On the plus side, for quick turnaround however, they will always be around though perhaps without the straight jacket of the 10 rules but more applied as a 'usability audit' 'expert evaluation' or similar.

Chris -

You raise some excellent points, which I'm going to address in succeeding articles.

Without spoiling the plot, I think that heuristic reviews are better when a) the heuristics are developed from data collected for that product for that context of use, and b) when they're done by people who have a lot of experience observing users in that domain. And that's where a quick turn-around works really well. 

Also, if you're embedded in a team that trusts you, you can do reviews all the time - every sprint, say - but you still have to test with real users.

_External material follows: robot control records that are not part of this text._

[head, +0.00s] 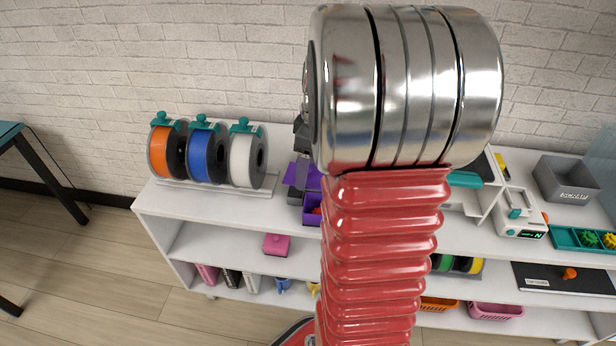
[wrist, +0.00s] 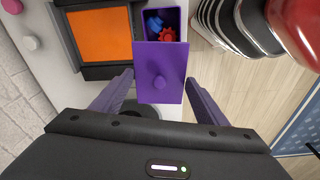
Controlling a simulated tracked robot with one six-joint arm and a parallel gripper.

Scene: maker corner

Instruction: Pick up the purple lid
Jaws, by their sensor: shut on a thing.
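The purple lid (wrist: 145,62), a flat rectangle with a round knob, fills the space between the fingers of my gripper (wrist: 160,76) in the wrist view. The gripper is shut on its two sides. The purple box (wrist: 181,22) shows just beyond the lid, open at that end, with blue and red gears inside. I cannot tell whether lid and box touch. In the head view the box (head: 311,215) stands on the white shelf top, with purple parts above it; my arm hides most of the gripper.
Orange, blue (head: 205,157) and white filament spools stand left on the shelf unit (head: 215,210). A dark frame with an orange plate (wrist: 103,35) lies close beside the box. A pink box (head: 277,245) sits below.

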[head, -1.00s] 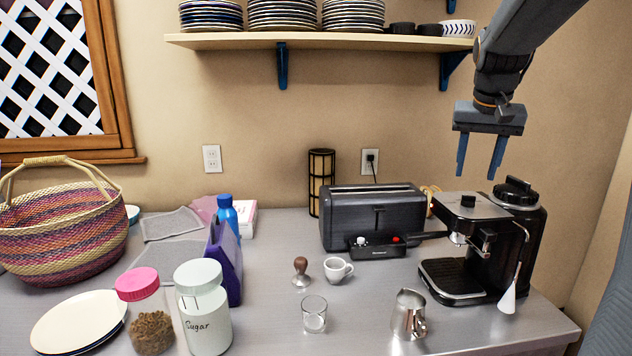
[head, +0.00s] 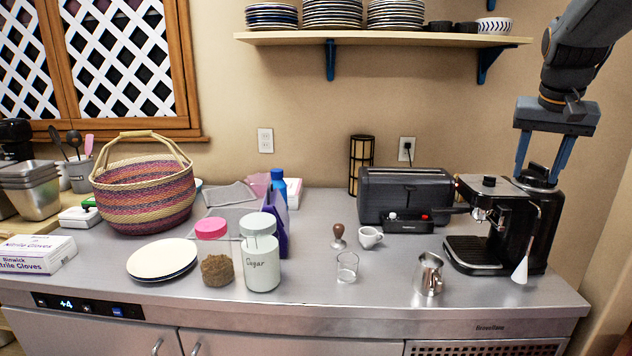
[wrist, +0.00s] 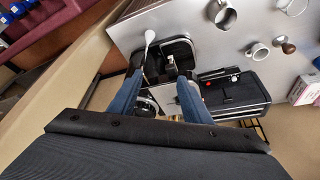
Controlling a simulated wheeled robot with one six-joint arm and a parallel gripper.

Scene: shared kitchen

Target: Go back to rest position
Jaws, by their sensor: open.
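My gripper (head: 541,176) is open and empty, with its blue-grey fingers apart and pointing down. In the head view it hangs at the right, its fingertips overlapping the black coffee grinder (head: 541,205) and the espresso machine (head: 487,228) in the picture. In the wrist view the two fingers (wrist: 156,92) show apart with nothing held between them. The espresso machine (wrist: 180,58) and the toaster (wrist: 236,92) lie below and beyond the fingers there.
The counter holds a metal pitcher (head: 430,272), a white cup (head: 370,237), a tamper (head: 338,237), a glass (head: 347,267) and a sugar jar (head: 261,262). A woven basket (head: 146,196) stands left. A shelf (head: 400,40) with plates hangs behind. The counter's front strip is clear.

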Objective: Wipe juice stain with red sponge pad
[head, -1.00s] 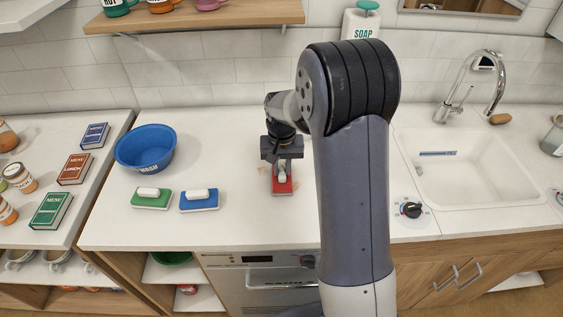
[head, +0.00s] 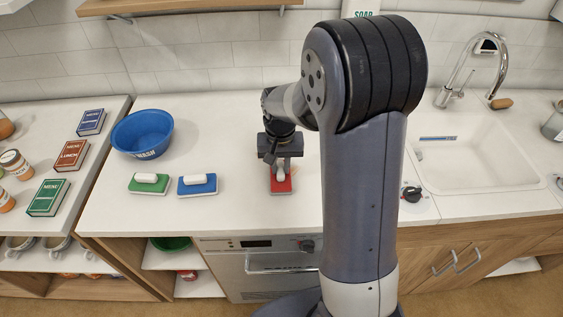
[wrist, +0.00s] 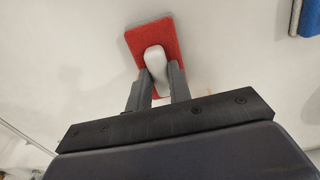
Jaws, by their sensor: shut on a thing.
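The red sponge pad (head: 281,186) lies on the white counter, right of the blue pad. It has a pale grip on top. My gripper (head: 281,172) is above it, with its fingers shut on that grip. In the wrist view the red pad (wrist: 135,45) shows beyond my gripper (wrist: 157,80), one finger on each side of the grip. A faint tan mark (wrist: 211,86) shows on the counter beside the right finger in the wrist view, probably part of the juice stain. The pad and arm hide part of the counter.
A green pad (head: 148,184) and a blue pad (head: 197,185) lie to the left, with a blue wash bowl (head: 142,133) behind them. A sink (head: 475,165) and a dial (head: 412,194) are to the right. The counter's front edge is close.

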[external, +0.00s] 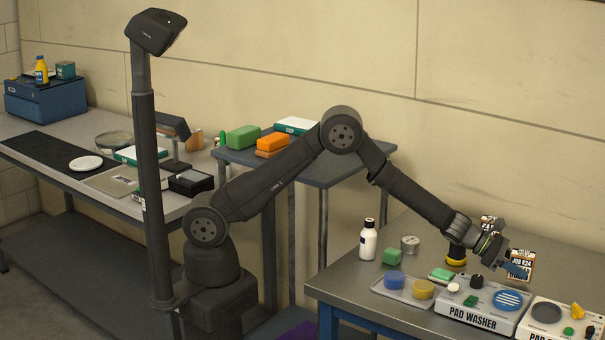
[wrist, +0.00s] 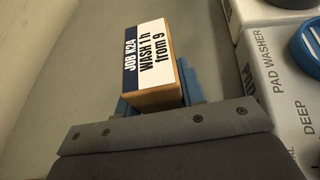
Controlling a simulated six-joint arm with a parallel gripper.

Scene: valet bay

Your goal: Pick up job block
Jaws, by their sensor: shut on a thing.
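The job block (wrist: 152,62) is a wooden block with a dark and white label reading "JOB K24 WASH 1h from 9". In the wrist view it sits between the blue fingers of my gripper (wrist: 157,97), which is shut on it. In the external view my gripper (external: 514,268) is low over the right bench, with the labelled face of the job block (external: 521,261) just beyond the fingers. I cannot tell whether the block touches the bench. A second labelled block (external: 491,224) shows behind my wrist, partly hidden.
A pad washer (external: 482,318) stands just in front of my gripper, and another machine (external: 562,325) is to its right. Bench behind is fairly clear.

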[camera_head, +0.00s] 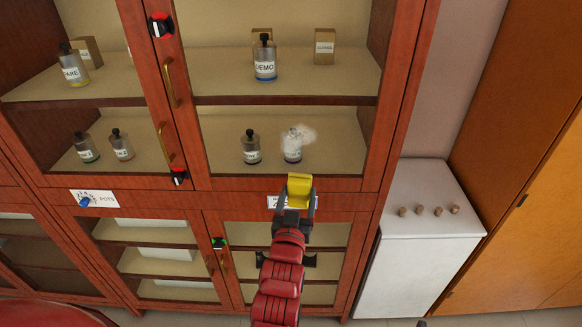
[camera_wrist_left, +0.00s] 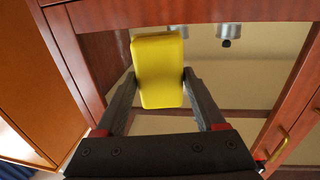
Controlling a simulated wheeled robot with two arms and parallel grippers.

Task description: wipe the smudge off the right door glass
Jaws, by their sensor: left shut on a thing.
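A whitish, hazy smudge (camera_head: 308,134) shows on the right door glass (camera_head: 345,120) of the upper cabinet, partly over a small bottle (camera_head: 292,149) behind it. My left gripper (camera_head: 299,205) is shut on a yellow sponge (camera_head: 299,188). The sponge is below the smudge, in front of the wooden rail under the door. In the left wrist view the sponge (camera_wrist_left: 158,70) sits between the two dark fingers of the gripper (camera_wrist_left: 158,85). The smudge cannot be made out there. Whether the sponge touches the cabinet cannot be told. My right gripper is not in view.
Brass handles (camera_head: 170,82) stand out along the doors' middle edge, with a black-and-red knob (camera_head: 179,176) near them. A label plate (camera_head: 279,202) is partly hidden behind the gripper. A white cabinet (camera_head: 424,240) with several small brown objects on top stands at the right.

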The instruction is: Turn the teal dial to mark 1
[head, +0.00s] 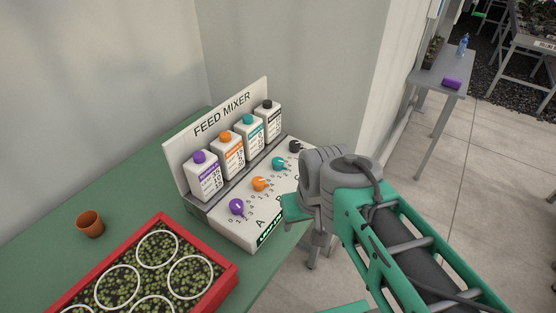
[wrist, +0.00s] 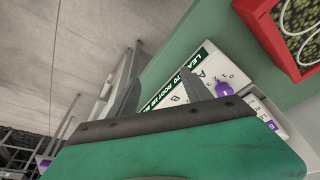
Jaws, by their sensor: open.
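The teal dial (head: 279,163) sits on the sloping white panel of the feed mixer (head: 232,228), third in the row of dials, below the teal-capped bottle (head: 250,132). Its pointer and numerals are too small to read surely. My gripper (head: 317,252) is in front of and to the right of the panel, apart from the dial, its fingers pointing downward and partly hidden by my wrist. In the wrist view my gripper (wrist: 160,84) is open with nothing between its fingers. There the teal dial is hidden, and the purple dial (wrist: 224,89) shows beyond the fingers.
An orange dial (head: 259,184) and a black dial (head: 295,146) flank the teal one. Several bottles stand behind them. A red-rimmed tray (head: 232,272) and a terracotta pot (head: 90,224) stand on the green bench (head: 128,165). Open floor lies to the right.

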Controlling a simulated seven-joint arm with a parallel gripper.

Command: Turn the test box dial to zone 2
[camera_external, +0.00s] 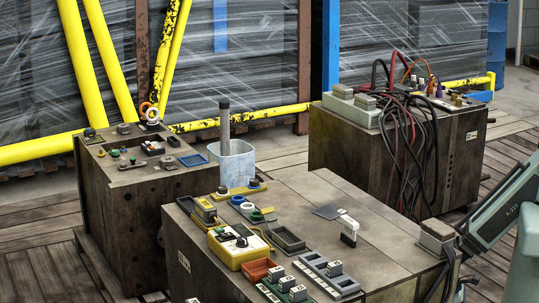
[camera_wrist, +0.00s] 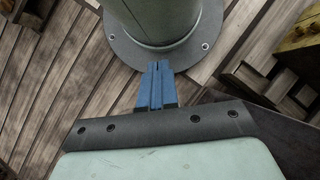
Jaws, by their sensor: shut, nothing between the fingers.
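The test box (camera_external: 238,248) is a yellow box on the front bench in the external view, left of the bench's middle. Its top has a pale panel with a small dark round dial (camera_external: 241,242). The dial's zone marks and pointer are too small to read. My gripper shows in the wrist view as two blue fingers (camera_wrist: 158,82), pressed together with nothing between them. They point down to a plank floor, away from the test box, which is not in that view. In the external view my arm enters at the right edge; my fingers cannot be made out there.
The front bench (camera_external: 378,248) also holds small trays, an orange tray (camera_external: 258,270), grey racks with labelled blocks (camera_external: 328,272) and a white-labelled block (camera_external: 349,231). A bucket (camera_external: 232,162) stands behind. Cables (camera_external: 405,135) hang off the rear right bench. Open bench top lies right of centre.

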Thanks for a great article, Dana. The term "heuristic evaluation" frankly has always made me gag because, as you note, it's a buzzword that sounds credibly scientific but no one actually seems to understand the meaning or purpose of it. There's a section of my book that discusses how quantitative or quasi-objective methods of evaluating a product aren't anywhere near as effective as just talking to and observing users. Those methods can indicate that there might be a problem, possibly, somewhere... user feedback/observation tells you that there is a problem, and specifically where.

Jonathan -

A proven way to make your method seem more appealing is to give it an inscrutable name. But I'm sure in 1990 doing that made sense to Jakob and Rolf. "Usability engineering" was looking for credibility.

As far as observing people use a design, what I like is you get to find out why an issue is an issue. This is a really hard thing to find out from other methods where you're not observing directly (even if you can get users to write comments).